Zo is het, dat Wij, de Raad van State gehoord, en met gemeen overleg der Staten-Generaal, hebben goedgevonden en verstaan, gelijk Wij goedvinden en verstaan bij deze:

ARTIKEL I

Indien het bij koninklijke boodschap van 28 oktober 1997 ingediende voorstel van wet tot regeling van de subsidiëring van politieke partijen (kamerstukken 25 704) tot wet is verheven of wordt verheven, wordt deze wet als volgt gewijzigd:

A. Voor de tekst van artikel 4 wordt het cijfer 1 geplaatst en aan het artikel wordt een tweede lid toegevoegd, dat luidt: 2. Indien van een politieke partij een andere politieke groepering lid is en die politieke groepering op grond van de Kieswet haar aanduiding heeft laten registreren, kunnen de leden van deze politieke groepering worden aangemerkt als leden van de politieke partij als bedoeld in artikel 2, derde lid, tenzij de politieke groepering op grond van deze wet voor subsidie in aanmerking komt. Op het lidmaatschap van de leden van de politieke groepering is het eerste lid van overeenkomstige toepassing en deze leden dienen ermee te hebben ingestemd dat zij tevens als lid van de politieke partij worden aangemerkt.

B. In artikel 6 worden de volgende wijzigingen aangebracht:

1. In het eerste lid, onder a, wordt «f 75 000,–» vervangen door «f 76 725,–» en «f 24 000,–» vervangen door: f 24 575,–.

2. In het eerste lid, onder b, wordt «f 160 000,–» vervangen door «f 163 700» en «f 12 000,–» vervangen door: f 12 300,–.

3. In het tweede lid wordt «f 725 000,–» telkens vervangen door: f 741 750,–.

4. Onder vernummering van het vierde lid tot het zesde lid worden de volgende leden ingevoegd:

4. Indien politieke partijen bij de in artikel 2, eerste lid, bedoelde verkiezingen een samenvoeging van hun geregistreerde aanduidingen of afkortingen daarvan boven de kandidatenlijst hebben geplaatst, gelden in afwijking van het eerste lid, de in dat lid genoemde basisbedragen voor deze partijen gezamenlijk en worden deze bedragen verdeeld naar evenredigheid van hun kamerzetels. Voor de vaststelling van het aantal kamerzetels van de betrokken politieke partijen, wordt uitgegaan van een daartoe strekkende verklaring van de voorzitter van de Tweede Kamer respectievelijk de Eerste Kamer.

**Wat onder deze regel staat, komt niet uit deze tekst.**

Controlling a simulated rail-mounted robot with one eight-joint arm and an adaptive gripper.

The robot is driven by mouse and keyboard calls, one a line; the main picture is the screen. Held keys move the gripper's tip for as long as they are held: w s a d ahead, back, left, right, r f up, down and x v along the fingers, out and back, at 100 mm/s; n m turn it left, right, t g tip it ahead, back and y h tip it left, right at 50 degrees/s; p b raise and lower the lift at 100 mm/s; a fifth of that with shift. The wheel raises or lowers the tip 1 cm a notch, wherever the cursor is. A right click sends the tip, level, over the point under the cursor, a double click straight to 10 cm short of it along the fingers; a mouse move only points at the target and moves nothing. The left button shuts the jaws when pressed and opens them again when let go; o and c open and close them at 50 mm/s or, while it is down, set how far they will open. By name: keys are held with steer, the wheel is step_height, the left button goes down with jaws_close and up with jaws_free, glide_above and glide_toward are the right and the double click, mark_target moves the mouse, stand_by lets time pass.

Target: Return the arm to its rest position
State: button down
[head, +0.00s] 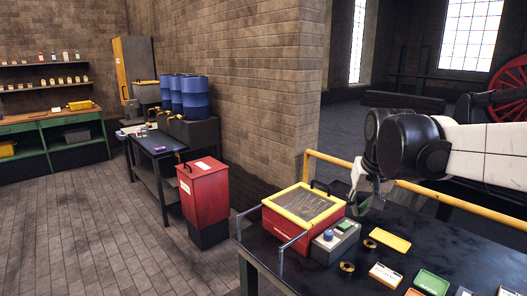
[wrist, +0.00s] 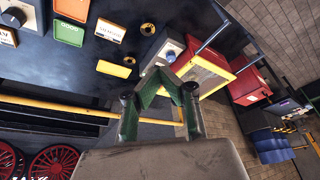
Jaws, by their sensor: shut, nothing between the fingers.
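My arm reaches in from the right in the head view, white with a dark wrist joint. My gripper (head: 364,200) hangs down over the back of the dark workbench (head: 390,262), right of the red box with a yellow-framed lid (head: 304,206). In the wrist view my gripper (wrist: 160,82) shows green fingers that come together at their tips. It is shut and holds nothing. The red box with the yellow-framed lid (wrist: 205,72) lies beyond the fingers there.
A grey control box with a blue knob (head: 334,239), a yellow tray (head: 390,239), brass rings and several labelled trays lie on the workbench. A yellow rail (head: 452,201) runs behind it. A red bin (head: 204,189) stands left. Open floor (head: 90,230) lies at the left.

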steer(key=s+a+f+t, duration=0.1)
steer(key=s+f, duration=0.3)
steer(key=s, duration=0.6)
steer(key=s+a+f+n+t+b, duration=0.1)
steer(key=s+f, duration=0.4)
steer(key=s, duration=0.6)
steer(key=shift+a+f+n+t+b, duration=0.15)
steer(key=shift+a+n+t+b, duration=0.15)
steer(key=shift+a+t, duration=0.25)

5. De verdeling op grond van het vierde lid van het basisbedrag, bedoeld in het eerste lid, onder b, geldt slechts voor zover de politieke partijen een politiek-wetenschappelijk instituut hebben aangewezen.

C. In artikel 15 wordt aan het eerste lid de volgende zin toegevoegd: Voor de vaststelling van het aantal kamerzetels van de betrokken politieke partijen, wordt uitgegaan van een daartoe strekkende verklaring van de voorzitter van de Tweede Kamer.

ARTIKEL II

Deze wet treedt in werking met ingang van de dag na de datum van uitgifte van het Staatsblad waarin zij wordt geplaatst en werkt terug tot en met het tijdstip waarop de Wet subsidiëring politieke partijen in werking is getreden.

Lasten en bevelen dat deze in het Staatsblad zal worden geplaatst en dat alle ministeries, autoriteiten, colleges en ambtenaren wie zulks aangaat, aan de nauwkeurige uitvoering de hand zullen houden.